_Task statement_
Extract exactly the range of lines bounded by the line containing "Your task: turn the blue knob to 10" and the final line of the listing, both ends included, and no other lines.

##############################

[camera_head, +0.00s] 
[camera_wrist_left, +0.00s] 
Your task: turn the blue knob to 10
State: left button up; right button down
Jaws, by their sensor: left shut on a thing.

##############################

_Written response_
Your task: turn the blue knob to 10
State: left button up; right button down
Jaws, by their sensor: left shut on a thing.

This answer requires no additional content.